[Stored data]
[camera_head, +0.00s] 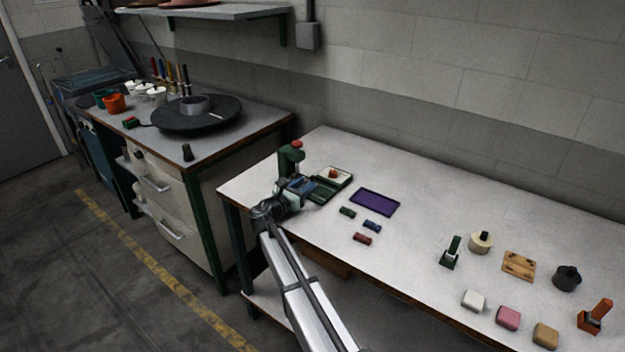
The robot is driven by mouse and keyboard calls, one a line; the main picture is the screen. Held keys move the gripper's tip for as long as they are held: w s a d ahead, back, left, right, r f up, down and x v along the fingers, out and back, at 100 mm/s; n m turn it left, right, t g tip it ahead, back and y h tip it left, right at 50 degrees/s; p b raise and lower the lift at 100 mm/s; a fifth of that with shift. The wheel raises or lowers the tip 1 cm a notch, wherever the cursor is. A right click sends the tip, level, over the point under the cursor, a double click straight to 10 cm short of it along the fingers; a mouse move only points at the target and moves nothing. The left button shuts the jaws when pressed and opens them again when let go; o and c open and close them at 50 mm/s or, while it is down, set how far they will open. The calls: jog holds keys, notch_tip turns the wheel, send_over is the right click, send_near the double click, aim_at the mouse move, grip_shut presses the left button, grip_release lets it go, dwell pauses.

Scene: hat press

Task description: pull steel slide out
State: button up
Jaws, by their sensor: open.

[Your objective]
All of the material above is to be copied exactly, except for its images.

[The reply]
[camera_head, +0.00s] 
The robot is driven by mouse and keyboard calls, one a line; the main picture is the screen. Held keys move the gripper's tip for as long as they are held: w s a d ahead, back, left, right, r f up, down and x v along the fingers, out and back, at 100 mm/s; n m turn it left, right, t g tip it ahead, back and y h tip it left, right at 50 degrees/s; p b raise and lower the lift at 100 mm/s; a fifth of that with shift. The wheel raises or lowers the tip 1 cm a notch, wherever the cursor is. A right click sends the tip, level, over the point under the cursor, a double click straight to 10 cm short of it along the fingers; a mouse move only points at the target and moves nothing. The left button shuts the jaws when pressed and opens them again when let go; o and c open and close them at 50 mm/s or, while it is down, set how far they will open. The calls: jog holds keys, notch_tip turns the wheel, send_over is the right click, send_near the double click, aim_at the mouse move, grip_shut presses the left button, grip_release lets it go, dwell pauses.

Scene: hat press

Task description: pull steel slide out
State: button up
Jaws, by their sensor: open.

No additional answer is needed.